Q. What ails India Inc?
The globalised corporate sector across the world is facing uncertainties in demand and profits since the Global Financial Crisis (GFC), layered with some purely domestic uncertainties. In our case, it’s the two consecutive droughts followed by demonetisation.

Q. Banking woes mean that India Inc. is being starved of precious growth capital. Credit offtake is low. The stressed asset scenario is getting worse, with nearly 11 per cent of bad banking assets crippling India Inc. of much needed capital. What’s the way out?
The NPA problem originated in the pre-GFC euphoria in India and across the world. However, in our case, the bad debt problem was accentuated by the government’s push for credit financed public infrastructure, which is not viable; politicised public sector bank (PSB) lending to unviable projects; and the consequent spread of corruption from the top to bottom in PSBs. Delay in solving the problem has made it more difficult. Though efforts to solve the problem have started, it remains a risk factor for growth next year.

Q. There are concerns around investment cycles and demand. How does this affect India Inc. in the short term and the long run?
The demand and investment cycle seem to be finally turning, and corporate profitability looks set to recover. The government and RBI must ensure that they do not introduce any new fiscal or monetary shocks to abort recovery.

Q. The humongous amount of paperwork that goes into filing GST returns is complicating the lives of small and marginal entrepreneurs. Do you see the situation improving in the near future?
GST has gradually stabilised with the suspension of some of the complicated requirements and the reduction of rates. Further rationalisation is in the offing for exporters from 1 April 2018, which, if it works smoothly should reduce or eliminate the negative effects of the earlier bad design. A single uniform rate on all intermediate and investment goods and most dual use (consumer+intermediate) is still necessary to make it simple for SMEs.

Q. The government is going after everybody to streamline the Indian eco-system in its quest to link businesses and individuals through systems such as GST, Aadhaar, etc. After the Mallya and Nirav Modi episode, businessmen fear taking loans. Is the government’s overreach crippling businesses?
I don’t understand why businessmen fear taking loans, though staff of PSBs may fear giving them. Reckless risk taking based on borrowing from corrupt PSBs should be curbed. Credit growth recovery, which seemed to be underway, may however, be delayed as far as PSBs are concerned.
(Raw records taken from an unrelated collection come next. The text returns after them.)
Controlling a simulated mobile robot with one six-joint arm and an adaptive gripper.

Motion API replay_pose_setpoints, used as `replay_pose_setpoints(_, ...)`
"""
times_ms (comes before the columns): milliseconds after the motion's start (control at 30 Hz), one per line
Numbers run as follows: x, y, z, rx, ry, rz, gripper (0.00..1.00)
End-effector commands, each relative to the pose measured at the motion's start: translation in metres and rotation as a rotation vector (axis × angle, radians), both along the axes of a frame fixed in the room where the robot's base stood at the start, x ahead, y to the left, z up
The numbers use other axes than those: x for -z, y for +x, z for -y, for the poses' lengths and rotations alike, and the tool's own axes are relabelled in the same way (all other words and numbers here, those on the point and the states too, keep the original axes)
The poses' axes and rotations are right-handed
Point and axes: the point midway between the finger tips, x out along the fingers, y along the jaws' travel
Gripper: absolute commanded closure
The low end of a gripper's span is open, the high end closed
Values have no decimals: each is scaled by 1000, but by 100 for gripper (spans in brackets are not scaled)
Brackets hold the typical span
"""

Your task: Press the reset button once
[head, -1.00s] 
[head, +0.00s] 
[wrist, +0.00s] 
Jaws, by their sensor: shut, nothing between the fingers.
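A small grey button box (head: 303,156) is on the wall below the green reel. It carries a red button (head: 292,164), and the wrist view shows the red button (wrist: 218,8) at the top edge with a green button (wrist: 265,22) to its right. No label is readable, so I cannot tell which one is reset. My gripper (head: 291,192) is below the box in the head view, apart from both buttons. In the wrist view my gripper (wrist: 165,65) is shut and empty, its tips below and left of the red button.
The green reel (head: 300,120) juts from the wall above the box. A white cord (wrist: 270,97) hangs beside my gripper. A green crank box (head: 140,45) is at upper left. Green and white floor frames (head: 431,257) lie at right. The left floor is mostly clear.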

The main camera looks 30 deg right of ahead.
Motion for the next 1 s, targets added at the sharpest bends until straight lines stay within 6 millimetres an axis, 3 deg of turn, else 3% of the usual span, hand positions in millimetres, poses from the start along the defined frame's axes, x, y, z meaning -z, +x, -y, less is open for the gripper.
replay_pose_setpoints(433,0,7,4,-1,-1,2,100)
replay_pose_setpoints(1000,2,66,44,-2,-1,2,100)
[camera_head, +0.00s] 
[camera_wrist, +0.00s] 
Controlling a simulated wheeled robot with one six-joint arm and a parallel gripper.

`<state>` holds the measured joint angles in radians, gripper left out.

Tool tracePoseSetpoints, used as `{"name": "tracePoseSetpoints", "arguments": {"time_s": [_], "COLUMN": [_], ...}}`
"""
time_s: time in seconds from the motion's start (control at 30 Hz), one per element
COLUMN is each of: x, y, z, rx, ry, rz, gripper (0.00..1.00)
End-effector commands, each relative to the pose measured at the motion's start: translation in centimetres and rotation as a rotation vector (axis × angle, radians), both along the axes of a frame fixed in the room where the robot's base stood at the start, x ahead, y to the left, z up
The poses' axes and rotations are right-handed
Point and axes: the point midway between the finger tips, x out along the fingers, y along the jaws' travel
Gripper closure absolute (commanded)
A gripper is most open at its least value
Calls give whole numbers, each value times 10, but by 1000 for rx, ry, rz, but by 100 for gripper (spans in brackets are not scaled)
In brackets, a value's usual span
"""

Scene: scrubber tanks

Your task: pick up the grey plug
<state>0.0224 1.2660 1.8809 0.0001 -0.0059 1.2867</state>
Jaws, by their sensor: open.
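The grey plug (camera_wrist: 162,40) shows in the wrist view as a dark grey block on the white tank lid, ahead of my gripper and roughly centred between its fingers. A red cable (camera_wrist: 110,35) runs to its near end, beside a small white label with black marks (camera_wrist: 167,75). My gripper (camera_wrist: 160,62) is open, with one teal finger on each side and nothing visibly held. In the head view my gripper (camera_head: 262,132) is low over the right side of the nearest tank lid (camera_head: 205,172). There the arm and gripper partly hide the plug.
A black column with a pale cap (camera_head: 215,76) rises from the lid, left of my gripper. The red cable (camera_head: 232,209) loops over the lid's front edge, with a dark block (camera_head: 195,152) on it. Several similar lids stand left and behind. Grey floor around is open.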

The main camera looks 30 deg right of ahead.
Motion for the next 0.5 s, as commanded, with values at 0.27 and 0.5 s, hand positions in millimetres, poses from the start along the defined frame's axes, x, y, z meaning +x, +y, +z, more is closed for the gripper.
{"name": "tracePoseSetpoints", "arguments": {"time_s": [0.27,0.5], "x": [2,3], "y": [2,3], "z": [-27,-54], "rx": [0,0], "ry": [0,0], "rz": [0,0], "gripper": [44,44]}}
Q. First, India is not generating sufficient jobs. Second, it isn’t prepared to handle the tide of youths who will soon be part of the working population. Third, new technological revolutions such as AI and IoT are threatening existing jobs. Is the government’s commitment to job creation looking bleak, given the present situation?
If government’s commitment to job creation was the problem, it would have been solved long ago. The problem is generating sustained high growth, basic education and job skills needed by the growing economy, and taking some very politically contentious decisions to reform land and labour markets. How many of us are willing to support these contentious decisions?

Q. India Inc. has not been investing in new capacities or R&D. What could be the reason? 
The GDP data contradicts this conventional wisdom. There is little decline in corporate investment rate since 2012-13. Perhaps the misperception arises from the decline in large, visible, capital-intensive projects. Most of the decline in national investment and savings rate is from household investment in structures (residential. commercial, industrial sheds). The latest data on construction and investment suggests it may be starting to recover.

Q. Trump’s decision to impose duties on steel imports from India could be the first of the many trade restrictions that can impact India’s growth in the global economy. In a protectionist era, how does India and India Inc. ensure that their interests are not affected?
India is not a major exporter of steel to the US. Further, tariffs and trade measures are likely to be targeted against China. The consequential slowdown in the rate of growth of the Chinese economy to a more sustainable level, which the IMF agrees is about 4.5 per cent, will be better for all in medium and long term. It will reduce the overhang of China’s excess capacity on rest of the world. There is however, a danger of collateral damage to us from some measures directed towards IPR tightening.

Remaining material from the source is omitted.